DATA SEGMENT:
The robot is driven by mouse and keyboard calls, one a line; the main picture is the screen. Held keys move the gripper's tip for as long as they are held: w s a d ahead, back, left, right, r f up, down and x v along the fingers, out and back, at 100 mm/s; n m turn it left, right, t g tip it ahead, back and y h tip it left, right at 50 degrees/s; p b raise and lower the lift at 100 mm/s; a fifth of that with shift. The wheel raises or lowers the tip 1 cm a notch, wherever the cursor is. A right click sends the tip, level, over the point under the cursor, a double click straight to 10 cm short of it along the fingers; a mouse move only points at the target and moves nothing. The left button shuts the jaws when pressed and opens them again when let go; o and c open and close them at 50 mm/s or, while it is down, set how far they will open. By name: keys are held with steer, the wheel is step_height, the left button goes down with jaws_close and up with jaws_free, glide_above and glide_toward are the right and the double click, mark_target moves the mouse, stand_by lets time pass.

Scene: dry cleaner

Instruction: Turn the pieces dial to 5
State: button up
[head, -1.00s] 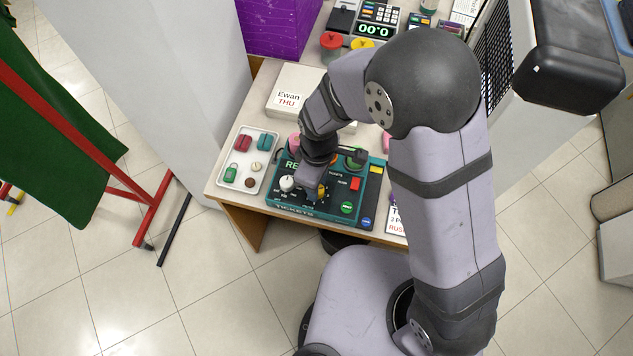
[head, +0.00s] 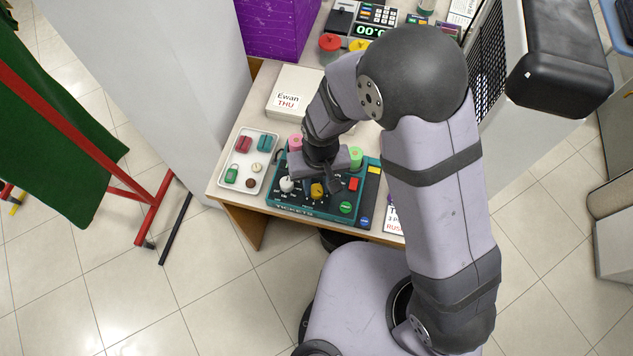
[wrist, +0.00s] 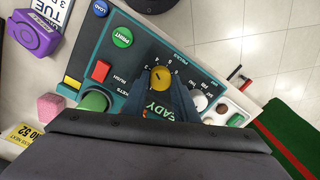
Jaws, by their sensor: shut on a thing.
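The pieces dial (head: 317,190) is a round yellow knob on the dark teal ticket machine (head: 282,206). In the wrist view the dial (wrist: 161,78) sits between the two fingertips of my gripper (wrist: 162,88), which is shut on it. A short dark line marks the knob's top. Numbers and the word PIECES are printed around it, but I cannot tell which number the line points to. In the head view my gripper (head: 325,180) is over the machine, and its fingers partly cover the panel. The READY display is partly hidden by the gripper in the wrist view.
A white knob (head: 287,184) is left of the dial; a red button (head: 353,184) and green PRINT button (head: 346,208) are right. A tray (head: 263,134) of small items stands left. Pink (head: 296,142) and green (head: 356,153) rolls are behind. A boxy "Ewan THU" package (head: 296,88) lies farther back.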

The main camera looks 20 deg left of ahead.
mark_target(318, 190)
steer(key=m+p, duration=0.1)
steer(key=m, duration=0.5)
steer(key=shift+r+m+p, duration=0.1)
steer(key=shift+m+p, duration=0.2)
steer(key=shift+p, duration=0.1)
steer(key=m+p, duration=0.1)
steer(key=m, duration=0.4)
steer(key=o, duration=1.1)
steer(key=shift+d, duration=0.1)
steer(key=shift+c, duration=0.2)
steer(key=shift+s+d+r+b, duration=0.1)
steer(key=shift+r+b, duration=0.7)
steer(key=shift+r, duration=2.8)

TASK REQUIREMENTS: Using the data above, set down each line from the line with "Instruction: Turn the pieces dial to 5" to the line with "[wrist, +0.00s]" exactly, both ends included, and leave the pictures behind. Nothing else belongs.

EXERCISE RESPONSE:
Instruction: Turn the pieces dial to 5
State: button up
[head, -1.00s] 
[head, +0.00s] 
[wrist, +0.00s] 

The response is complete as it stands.